Of course, there will always be those who cry from the balcony, what about red herrings, hm?  Aren't red herrings important?

Preserve me.  I shall probably have to write at length as to why red herrings are a terrible curse of the writing industry; why they are invariably employed by the worst writers; how they've all be used to death; and worst, how the name itself has become a justification for their use.  For the moment, if you have the time, I would give a little thought to how many times have you either A) enjoyed a storyteller pointlessly deceiving you; or B) felt that the story was made better by spending precious minutes of your life pursuing literary dead ends.

The red herring is an excellent tool for making 19 minutes of television into 24 minutes of television, so as to pad around commercials.  That is its greatest achievement in the science of entertainment.

If you have a solid, meaningful, cool reason for Bilbo to suddenly appear from behind the curtain at the rightest possible moment, it is going to only be about ten thousand times better for your story than Bilbo being there 'just cuze.'  The gentle reader may not believe me.  The gentle reader is invited to experiment with the matter.

Thus, how is it Gollum happens to be where he needs to be?  He's following the ring.  How is it Faramir conveniently crosses the path of Frodo's party?  He's hunting bad guys up by the Black Gate.  The meeting of Faramir then drags Frodo down to Osgiliath, so that the "party" can witness the orcs attacking the city, the defense thereof, the set-up for Faramir's conflict with his father (which makes sense for Gandalf and Pippin when they arrive) and the crystal moment between Frodo and the Nazgul.

In other words, the crossover isn't random.  The game you play may be a sandbox, but you totally have control over the other elements/NPCs of the game, and you're intervention with an odd character like Faramir can create interesting interplays that build up your campaign.  Remember that Faramir kidnaps - forcibly relocates - Frodo and his party.  You're totally permitted to do the same to your characters, IF you can roll the necessary dice and IF you have a good reason for doing so.

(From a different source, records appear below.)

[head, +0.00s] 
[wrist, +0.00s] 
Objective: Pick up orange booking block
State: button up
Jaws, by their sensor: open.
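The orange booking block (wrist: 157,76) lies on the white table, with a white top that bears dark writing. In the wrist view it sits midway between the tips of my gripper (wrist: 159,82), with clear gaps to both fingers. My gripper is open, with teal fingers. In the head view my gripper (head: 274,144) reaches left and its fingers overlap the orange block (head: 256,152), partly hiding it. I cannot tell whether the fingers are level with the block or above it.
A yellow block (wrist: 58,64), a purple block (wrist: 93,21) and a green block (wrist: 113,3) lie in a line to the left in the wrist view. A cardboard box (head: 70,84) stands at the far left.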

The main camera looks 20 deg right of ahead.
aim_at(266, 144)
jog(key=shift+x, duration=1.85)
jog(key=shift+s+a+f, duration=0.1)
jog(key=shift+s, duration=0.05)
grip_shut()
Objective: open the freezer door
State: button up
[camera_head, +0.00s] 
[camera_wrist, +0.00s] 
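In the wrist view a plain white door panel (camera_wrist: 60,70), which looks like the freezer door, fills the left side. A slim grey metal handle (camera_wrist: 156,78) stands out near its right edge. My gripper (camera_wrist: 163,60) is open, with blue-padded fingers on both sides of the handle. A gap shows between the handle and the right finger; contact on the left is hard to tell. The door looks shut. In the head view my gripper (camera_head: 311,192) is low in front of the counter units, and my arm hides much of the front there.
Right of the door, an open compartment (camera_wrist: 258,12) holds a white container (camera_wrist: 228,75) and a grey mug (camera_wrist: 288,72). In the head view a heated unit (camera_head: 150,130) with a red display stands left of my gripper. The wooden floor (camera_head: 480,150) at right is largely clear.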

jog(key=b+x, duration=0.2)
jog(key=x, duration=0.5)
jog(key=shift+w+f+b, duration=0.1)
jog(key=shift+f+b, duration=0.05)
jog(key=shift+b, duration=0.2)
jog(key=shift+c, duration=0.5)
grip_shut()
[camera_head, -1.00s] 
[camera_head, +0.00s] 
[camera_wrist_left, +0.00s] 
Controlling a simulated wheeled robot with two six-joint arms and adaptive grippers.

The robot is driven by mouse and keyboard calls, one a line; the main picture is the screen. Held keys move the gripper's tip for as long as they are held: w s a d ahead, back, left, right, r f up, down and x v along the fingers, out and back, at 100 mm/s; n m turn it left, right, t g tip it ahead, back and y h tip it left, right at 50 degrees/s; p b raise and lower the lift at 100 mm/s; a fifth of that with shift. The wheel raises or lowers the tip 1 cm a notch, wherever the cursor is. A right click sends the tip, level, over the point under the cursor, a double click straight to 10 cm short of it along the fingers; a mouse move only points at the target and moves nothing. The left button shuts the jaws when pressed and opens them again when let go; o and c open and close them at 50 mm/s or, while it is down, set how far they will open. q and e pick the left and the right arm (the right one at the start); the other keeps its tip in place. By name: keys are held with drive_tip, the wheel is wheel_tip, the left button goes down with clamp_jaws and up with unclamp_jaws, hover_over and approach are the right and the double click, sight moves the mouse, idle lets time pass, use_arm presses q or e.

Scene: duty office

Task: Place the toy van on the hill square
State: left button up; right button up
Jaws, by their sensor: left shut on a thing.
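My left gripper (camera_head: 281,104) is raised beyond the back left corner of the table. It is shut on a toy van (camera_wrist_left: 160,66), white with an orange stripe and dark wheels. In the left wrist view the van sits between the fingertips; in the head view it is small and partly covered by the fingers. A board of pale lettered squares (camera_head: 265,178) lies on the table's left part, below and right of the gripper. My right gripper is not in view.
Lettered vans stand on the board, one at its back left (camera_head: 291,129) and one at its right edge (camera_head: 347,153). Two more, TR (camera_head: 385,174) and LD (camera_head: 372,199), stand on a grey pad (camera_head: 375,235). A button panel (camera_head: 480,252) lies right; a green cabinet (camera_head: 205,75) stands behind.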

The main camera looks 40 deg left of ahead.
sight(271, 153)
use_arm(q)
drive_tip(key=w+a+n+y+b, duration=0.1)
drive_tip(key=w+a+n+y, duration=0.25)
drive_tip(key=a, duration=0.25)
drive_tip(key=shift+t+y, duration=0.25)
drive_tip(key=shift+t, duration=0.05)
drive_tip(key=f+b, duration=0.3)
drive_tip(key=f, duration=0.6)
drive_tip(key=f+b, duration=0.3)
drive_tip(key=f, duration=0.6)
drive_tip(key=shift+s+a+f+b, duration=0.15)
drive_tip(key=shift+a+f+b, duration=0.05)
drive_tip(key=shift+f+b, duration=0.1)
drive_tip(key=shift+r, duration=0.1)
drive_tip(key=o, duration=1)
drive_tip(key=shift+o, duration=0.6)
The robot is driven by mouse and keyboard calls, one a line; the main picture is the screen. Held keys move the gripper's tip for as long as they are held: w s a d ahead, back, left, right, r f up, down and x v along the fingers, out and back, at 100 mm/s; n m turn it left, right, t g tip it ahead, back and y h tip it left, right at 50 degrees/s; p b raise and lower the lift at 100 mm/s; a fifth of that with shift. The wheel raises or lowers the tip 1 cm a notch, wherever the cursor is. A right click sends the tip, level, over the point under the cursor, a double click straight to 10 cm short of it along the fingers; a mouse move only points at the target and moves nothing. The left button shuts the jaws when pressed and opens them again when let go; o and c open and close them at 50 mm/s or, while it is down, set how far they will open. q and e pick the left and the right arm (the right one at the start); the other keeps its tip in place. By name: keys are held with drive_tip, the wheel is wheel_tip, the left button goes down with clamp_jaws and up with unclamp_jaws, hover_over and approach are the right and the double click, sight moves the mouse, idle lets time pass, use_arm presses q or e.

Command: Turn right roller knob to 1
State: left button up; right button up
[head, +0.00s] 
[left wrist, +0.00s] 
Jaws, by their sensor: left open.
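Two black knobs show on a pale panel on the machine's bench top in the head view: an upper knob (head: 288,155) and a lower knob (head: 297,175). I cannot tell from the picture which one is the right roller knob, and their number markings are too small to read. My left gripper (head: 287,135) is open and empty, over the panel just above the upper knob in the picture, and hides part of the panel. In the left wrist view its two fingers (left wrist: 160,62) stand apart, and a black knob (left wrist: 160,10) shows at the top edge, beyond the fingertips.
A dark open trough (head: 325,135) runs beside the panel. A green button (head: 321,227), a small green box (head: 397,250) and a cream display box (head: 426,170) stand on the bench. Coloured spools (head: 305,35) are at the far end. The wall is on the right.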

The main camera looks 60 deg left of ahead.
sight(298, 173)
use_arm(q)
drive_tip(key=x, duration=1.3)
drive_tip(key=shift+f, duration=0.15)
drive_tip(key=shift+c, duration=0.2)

That is, you're not a sadist or a railroader.  You're just relocating them so that there are OTHER conflicts (battle of Osgiliath, appearance of the Nazgul, debate over who has the ring, etc.) for the party to play against.  You haven't railroaded them ... you've just changed the scenery.

This is what I meant by having a host of NPCs who are running at the same time (in the same direction of time) as the party, but perhaps out of sight.  Character crossovers are interesting - see the chart - whereas periods without crossovers are dull.  The story isn't about Elrond, but if it was, it wouldn't be much of a story, except for those few interesting moments where he crosses over with the Fellowship.

You must conceive of character crossovers - alternate NPC narratives - that occur with your party.  Find solid, interesting reasons for those crossovers to occur.  Conceive of ways in which the crossover provides the party with vital information, changes their possible venue and inspires new and interesting conflicts.

The most common crossover in D&D is the guy at the bar talking about the monster in the nearby ruins.  It's one crummy crossover that lasts for about five minutes ... and nothing else interesting happens until the party crosses a monster.  I would go further and argue that this is the problem with empty dungeons that you wander through and solve puzzles.  Strangers are interesting.  Strangers educate and create conflict.  Puzzles merely pass time.


  1. A minor point, but Faramir only takes Frodo to Osgiliath in the movies. I felt that scene - far from creating conflict - distracted from the main story, and muddled the character of Faramir.

  2. I knew someone would bring this up, so just to make this clear.

    I think the book, Lord of the Rings, is shit. I think the writing is shit, I think it suffers endlessly from prepositionitis, I think it desperately needed an editor to cut out 90% of the walking, walking, walking, and I shall not forget to note the imbecilic Bombadilian distractions, the wooden and juvenile characterizations and the kindergartenish des ex machina.

    I don't care to debate the issue. Tolkein is lauded in this day and age, but thankfully his unsubstantiatied "value" will be dead and gone in a half dozen decades or so.

    The movie series, on the other hand, brilliantly eliminated most of the CRAP from the book, particularly the prepositions. It was in my estimation fucking brilliant, happily deviating tremendously from the book in order to take a badly handled story and tighten that fucker up.

    So where I read "muddled the character," I think, please, for gawd's sake, go read something better than Tolkein.

  3. The ability of a GM to be able to balance out and create interesting NPCs while keeping track of them all is a major determining factor on if a campaign is going to be interesting or not.

    Too many games I have been in just seem to be endless runs from one dungeon to the next or monster of the week games... the search for more money. But these games are ultimately boring in the long run but too many GMs turn to this too quickly.

    But it can get overwhelming quickly for a number of storytellers and game masters, keeping track of everything... especially with players who are hungry for information or keep detailed notes. They get swamped and flustered.

    On the other hand, it can be just as frustrating to put all that information out there... to feed them all the names, keep track of where all the major NPCs are running and what agendas they are working on... and have the players just not pay attention.

    Or worse... lose any free will of their own or agenda of their own and just follow around an NPC like they are mere minions. That can be rather frustrating too for a GM to watch their players just become lackeys to an NPC because the NPC has a more interesting goal than they have.

  4. The Lord of the Rings books are GREAT, long as you don't actually go back and read them.

    As a GM, My rule of thumb is that if the players experience and "use" 10% of the material I've written, that's great, and about the best I can expect.

  5. I try to provide info to players in just this way. To me, it is essential in creating an immersive campaign. As Blaine H said though, it can be challenging to manage the interactions, and the GM may need to juggle flaming chainsaws, squids, and a bowling ball, to get the players' attention at times.